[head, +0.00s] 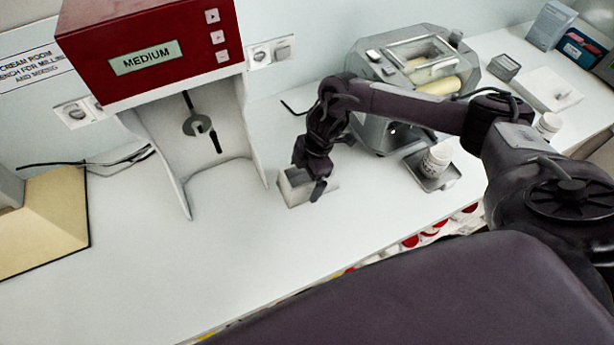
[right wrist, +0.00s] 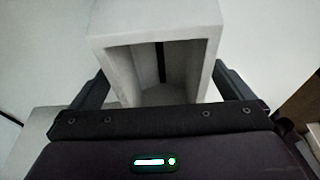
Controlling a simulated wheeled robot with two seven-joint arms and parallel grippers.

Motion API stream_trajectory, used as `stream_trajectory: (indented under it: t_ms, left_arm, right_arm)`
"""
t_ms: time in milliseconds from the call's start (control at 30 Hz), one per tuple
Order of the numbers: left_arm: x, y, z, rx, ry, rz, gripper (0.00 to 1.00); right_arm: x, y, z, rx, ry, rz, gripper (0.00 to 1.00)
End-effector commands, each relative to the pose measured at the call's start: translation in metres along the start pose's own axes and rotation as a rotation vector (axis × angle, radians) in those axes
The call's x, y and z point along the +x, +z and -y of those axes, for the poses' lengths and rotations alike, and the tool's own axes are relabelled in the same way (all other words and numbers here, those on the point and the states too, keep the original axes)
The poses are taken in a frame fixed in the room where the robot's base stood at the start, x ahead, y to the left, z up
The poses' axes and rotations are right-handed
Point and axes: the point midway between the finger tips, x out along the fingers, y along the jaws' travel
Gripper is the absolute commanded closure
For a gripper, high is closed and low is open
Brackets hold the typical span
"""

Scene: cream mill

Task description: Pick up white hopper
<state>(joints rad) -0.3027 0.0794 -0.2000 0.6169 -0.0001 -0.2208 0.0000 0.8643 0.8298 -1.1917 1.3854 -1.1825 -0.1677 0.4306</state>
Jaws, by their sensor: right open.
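The white hopper (head: 292,189) is a small open box standing on the white bench, right of the red-topped machine. In the right wrist view the hopper (right wrist: 205,30) fills the upper middle, with its hollow inside facing me. My right gripper (head: 310,182) is at the hopper from above. In the right wrist view its two open fingers (right wrist: 155,88) lie one on each side of the hopper. I cannot tell whether they touch its walls. My left gripper is not in view.
The red-topped machine (head: 150,45) reads "MEDIUM". A grey mill (head: 410,70) with rollers stands behind my right arm. A white jar (head: 436,158) sits on a small tray (head: 448,181). The bench (head: 180,270) is clear at the front left.

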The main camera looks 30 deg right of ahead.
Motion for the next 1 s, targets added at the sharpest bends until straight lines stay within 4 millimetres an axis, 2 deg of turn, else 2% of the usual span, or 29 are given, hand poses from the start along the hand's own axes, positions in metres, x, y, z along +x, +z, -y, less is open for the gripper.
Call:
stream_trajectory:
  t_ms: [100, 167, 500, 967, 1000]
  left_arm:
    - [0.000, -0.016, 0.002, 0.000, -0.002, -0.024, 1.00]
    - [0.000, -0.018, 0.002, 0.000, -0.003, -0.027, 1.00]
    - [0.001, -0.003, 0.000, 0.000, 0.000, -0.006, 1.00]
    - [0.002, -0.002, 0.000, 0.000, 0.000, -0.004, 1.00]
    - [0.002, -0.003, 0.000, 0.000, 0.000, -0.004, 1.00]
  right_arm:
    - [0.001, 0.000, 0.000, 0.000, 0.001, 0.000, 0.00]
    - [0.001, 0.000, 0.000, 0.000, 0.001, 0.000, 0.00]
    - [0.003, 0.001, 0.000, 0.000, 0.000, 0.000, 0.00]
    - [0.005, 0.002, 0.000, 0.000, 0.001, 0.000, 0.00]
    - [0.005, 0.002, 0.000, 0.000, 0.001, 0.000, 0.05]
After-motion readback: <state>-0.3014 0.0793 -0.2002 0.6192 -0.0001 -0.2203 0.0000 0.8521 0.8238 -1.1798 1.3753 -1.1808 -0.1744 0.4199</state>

-------

* Written exercise
Write out the listing above again, exactly, but with no pictures in the copy.

* Response for this exercise
[head, +0.00s] 
[right wrist, +0.00s] 
Controlling a simulated wheeled robot with two seven-joint arms and parallel grippers.

Motion API stream_trajectory, used as `stream_trajectory: (indented under it: t_ms, left_arm, right_arm)`
"""
t_ms: time in milliseconds from the call's start (control at 30 Hz), one per tuple
Order of the numbers: left_arm: x, y, z, rx, ry, rz, gripper (0.00 to 1.00); right_arm: x, y, z, rx, ry, rz, gripper (0.00 to 1.00)
End-effector commands, each relative to the pose measured at the call's start: translation in metres along the start pose's own axes and rotation as a rotation vector (axis × angle, radians) in those axes
The call's x, y and z point along the +x, +z and -y of those axes, for the poses' lengths and rotations alike, and the tool's own axes are relabelled in the same way (all other words and numbers here, those on the point and the states too, keep the original axes)
The poses are taken in a frame fixed in the room where the robot's base stood at the start, x ahead, y to the left, z up
The poses' axes and rotations are right-handed
Point and axes: the point midway between the finger tips, x out along the fingers, y along the jaws' travel
Gripper is the absolute commanded closure
For a gripper, high is closed and low is open
Brackets hold the typical span
"""

Scene: cream mill

Task description: Pick up white hopper
<state>(joints rad) -0.3027 0.0794 -0.2000 0.6169 -0.0001 -0.2208 0.0000 0.8643 0.8298 -1.1917 1.3854 -1.1825 -0.1677 0.4306</state>
Jaws, by their sensor: right open.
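The white hopper (head: 292,189) is a small open box standing on the white bench, right of the red-topped machine. In the right wrist view the hopper (right wrist: 205,30) fills the upper middle, with its hollow inside facing me. My right gripper (head: 310,182) is at the hopper from above. In the right wrist view its two open fingers (right wrist: 155,88) lie one on each side of the hopper. I cannot tell whether they touch its walls. My left gripper is not in view.
The red-topped machine (head: 150,45) reads "MEDIUM". A grey mill (head: 410,70) with rollers stands behind my right arm. A white jar (head: 436,158) sits on a small tray (head: 448,181). The bench (head: 180,270) is clear at the front left.

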The main camera looks 30 deg right of ahead.
Motion for the next 1 s, targets added at the sharpest bends until straight lines stay within 4 millimetres an axis, 2 deg of turn, else 2% of the usual span, or 29 are given, hand poses from the start along the hand's own axes, positions in metres, x, y, z along +x, +z, -y, less is open for the gripper.
Call:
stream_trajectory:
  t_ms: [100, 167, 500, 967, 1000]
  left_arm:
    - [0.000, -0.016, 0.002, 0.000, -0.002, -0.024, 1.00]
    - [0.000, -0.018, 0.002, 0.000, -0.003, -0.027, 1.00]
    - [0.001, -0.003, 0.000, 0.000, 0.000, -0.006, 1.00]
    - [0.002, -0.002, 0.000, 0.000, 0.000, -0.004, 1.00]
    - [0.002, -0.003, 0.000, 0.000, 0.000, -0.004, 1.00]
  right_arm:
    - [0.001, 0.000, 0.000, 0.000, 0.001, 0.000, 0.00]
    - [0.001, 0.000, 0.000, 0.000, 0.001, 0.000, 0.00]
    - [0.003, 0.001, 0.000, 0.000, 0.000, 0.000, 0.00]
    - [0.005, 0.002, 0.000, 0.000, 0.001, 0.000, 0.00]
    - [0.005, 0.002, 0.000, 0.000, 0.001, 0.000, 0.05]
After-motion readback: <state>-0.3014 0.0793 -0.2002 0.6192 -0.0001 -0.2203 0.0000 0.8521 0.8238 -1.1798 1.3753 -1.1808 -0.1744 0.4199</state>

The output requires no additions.